Most of the response from readers, he says, has been positive. The only negative feedback he has received is from people who are on the extremes of prowar and antiwar opinion. "They want more. They want me to be on their side."
He has heard from many of the men he writes about in the book. "They say sometimes it's hard to read it, because it brings back a lot of memories. But they've all been very positive."
And he has heard from another crucial critic: "My dad liked it, and that was important to me, because he's a veteran from a different generation."
Crawford and his wife are back together. He is thinking about going to graduate school to earn a degree in creative writing, "maybe do a little teaching."

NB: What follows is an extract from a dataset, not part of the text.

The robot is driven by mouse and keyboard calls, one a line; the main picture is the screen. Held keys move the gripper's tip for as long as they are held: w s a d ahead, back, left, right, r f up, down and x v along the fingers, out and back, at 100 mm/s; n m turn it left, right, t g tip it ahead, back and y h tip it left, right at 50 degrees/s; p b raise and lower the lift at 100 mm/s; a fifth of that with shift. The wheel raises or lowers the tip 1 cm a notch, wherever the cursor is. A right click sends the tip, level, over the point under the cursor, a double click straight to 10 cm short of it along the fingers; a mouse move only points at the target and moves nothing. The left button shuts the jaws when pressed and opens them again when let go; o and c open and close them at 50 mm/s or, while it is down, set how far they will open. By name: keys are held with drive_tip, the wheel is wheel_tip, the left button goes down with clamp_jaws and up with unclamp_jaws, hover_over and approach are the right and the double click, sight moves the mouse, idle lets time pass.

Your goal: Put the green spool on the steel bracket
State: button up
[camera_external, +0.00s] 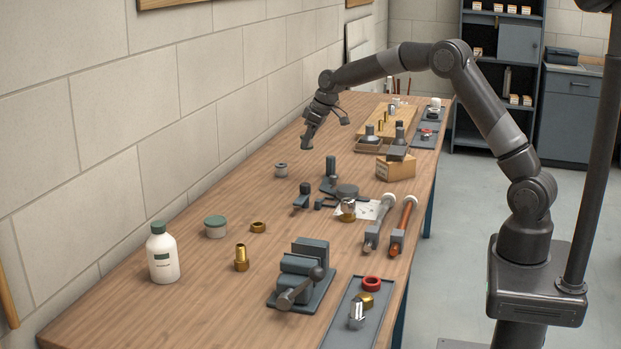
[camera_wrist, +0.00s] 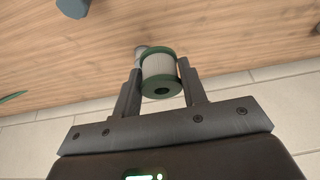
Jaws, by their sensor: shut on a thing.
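The green spool (camera_wrist: 160,68), with green end flanges and a pale middle, is between the two fingers of my gripper (camera_wrist: 159,70) in the wrist view. My gripper is shut on it. In the external view my gripper (camera_external: 309,138) is above the table near the wall, and I cannot make out the spool there. I cannot tell for sure which piece is the steel bracket; a dark grey upright piece on a base (camera_external: 330,172) stands below and right of my gripper.
A small grey cylinder (camera_external: 281,170) stands near the wall.

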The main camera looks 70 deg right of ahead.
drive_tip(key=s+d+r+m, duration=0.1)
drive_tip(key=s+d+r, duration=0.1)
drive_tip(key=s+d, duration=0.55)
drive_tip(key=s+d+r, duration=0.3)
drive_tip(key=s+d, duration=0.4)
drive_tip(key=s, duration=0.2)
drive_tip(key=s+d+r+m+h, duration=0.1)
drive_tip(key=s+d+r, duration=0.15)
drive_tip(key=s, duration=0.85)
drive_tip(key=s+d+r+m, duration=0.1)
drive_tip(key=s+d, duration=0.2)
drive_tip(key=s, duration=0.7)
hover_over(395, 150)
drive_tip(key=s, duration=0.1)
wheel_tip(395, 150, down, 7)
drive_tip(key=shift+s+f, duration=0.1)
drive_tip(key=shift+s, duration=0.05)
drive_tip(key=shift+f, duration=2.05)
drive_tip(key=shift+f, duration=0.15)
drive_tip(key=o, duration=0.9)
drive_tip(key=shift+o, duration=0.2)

And he is finishing that degree in anthropology, the social science that is pretty much the birthplace of cultural relativism. The Last True Story speaks bluntly about the rage American soldiers feel toward the Iraqi people in a situation where they never know who might be their enemy.
Throughout the book, Crawford and his buddies call Iraqis "hajjis," a slur equivalent to World War II's "Jap" or "Kraut."
"Americans always come up with a word for the people we're fighting. Before I left, my dad said to me, "Remember, you can't trust Charlie.' " Back on the green and peaceful FSU campus, Crawford says, "I know I shouldn't have that ethnocentric attitude. But you can only spend so much time trying to kill each other before you feel that way."